For Sri Lanka's president, what he hoped would be the golden chalice of the Commonwealth summit is rapidly changing into a poisoned one – and the problem is that Colombo's supporters blame that process almost entirely on Channel 4. In particular, Channel 4 News and – with extra, added venom – me.
We were gratified when, in something of a first for international diplomacy, David Cameron tweeted last week that he'd watched my most recent film, No Fire Zone, broadcast two week ago, and that as a result he had serious questions to ask President Mahinda Rajapaksa about what happened. It was a significant and surprisingly straightforward pledge. The downside is that it didn't make us any more popular.
Every night Sri Lankan television carries stories stating quite unequivocally that I am a Tiger supporter. These sentiments are echoed by government spokesmen who suggest I – and Channel 4 – are funded by the defunct Liberation Tigers of Tamil Eelam. The fact that we have accused the Tigers, too, of war crimes, of using suicide bombers and targeting civilians, counts for nothing. These wild denunciations are pretty unpleasant – and a direct act of incitement which has inevitably translated into a number of death threats. I am probably the most hated man in Sri Lanka at the moment. I am a celebrity and they want me out of here.
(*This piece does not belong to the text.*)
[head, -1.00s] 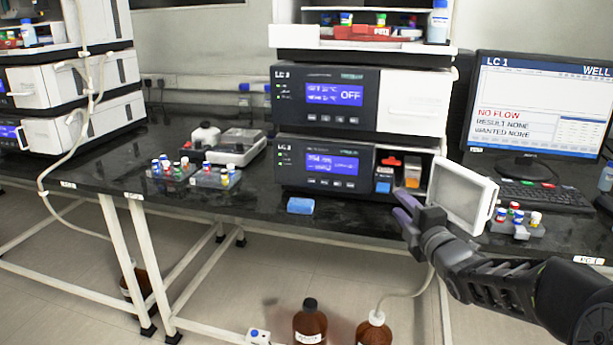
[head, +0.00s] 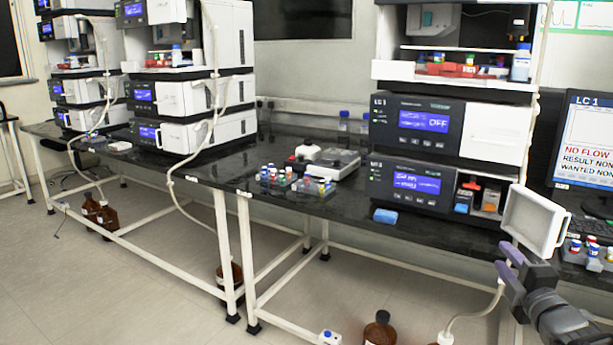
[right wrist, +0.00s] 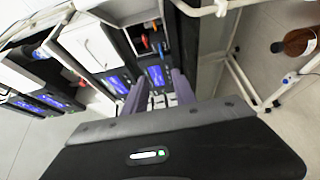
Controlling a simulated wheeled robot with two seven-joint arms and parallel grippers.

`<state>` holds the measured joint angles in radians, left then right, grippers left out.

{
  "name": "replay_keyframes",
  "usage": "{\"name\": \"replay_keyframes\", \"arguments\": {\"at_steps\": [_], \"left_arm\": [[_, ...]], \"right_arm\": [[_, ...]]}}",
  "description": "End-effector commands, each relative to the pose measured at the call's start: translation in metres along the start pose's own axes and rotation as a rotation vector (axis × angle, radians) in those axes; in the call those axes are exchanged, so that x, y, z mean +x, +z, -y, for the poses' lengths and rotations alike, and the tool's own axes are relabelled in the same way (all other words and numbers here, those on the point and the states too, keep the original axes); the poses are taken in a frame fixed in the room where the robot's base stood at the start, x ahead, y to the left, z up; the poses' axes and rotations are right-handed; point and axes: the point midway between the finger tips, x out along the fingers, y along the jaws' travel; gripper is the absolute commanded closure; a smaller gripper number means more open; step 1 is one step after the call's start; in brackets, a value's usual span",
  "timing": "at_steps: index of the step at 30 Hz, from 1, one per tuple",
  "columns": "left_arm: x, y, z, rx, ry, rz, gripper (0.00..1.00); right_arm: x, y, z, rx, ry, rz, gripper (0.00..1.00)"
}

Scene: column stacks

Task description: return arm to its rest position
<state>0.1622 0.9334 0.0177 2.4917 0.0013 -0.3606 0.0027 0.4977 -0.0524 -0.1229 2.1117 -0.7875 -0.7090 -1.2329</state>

But look behind these threats and hysteria – beyond the front page banner headlines that read "End of the road for Callum Macrae" and you detect a different current underneath. It was Jonathan Miller of Channel 4 News who first noticed it. As a tuk tuk drove past, the passenger inside saw us and gave a furtive, discreet little thumbs-up. Then it happened again. And others, when no one is looking, came up and asked for a photograph with us.
It is very clear there are a lot of people in Sri Lanka who are very happy to see their increasingly despotic ruling family coming under pressure.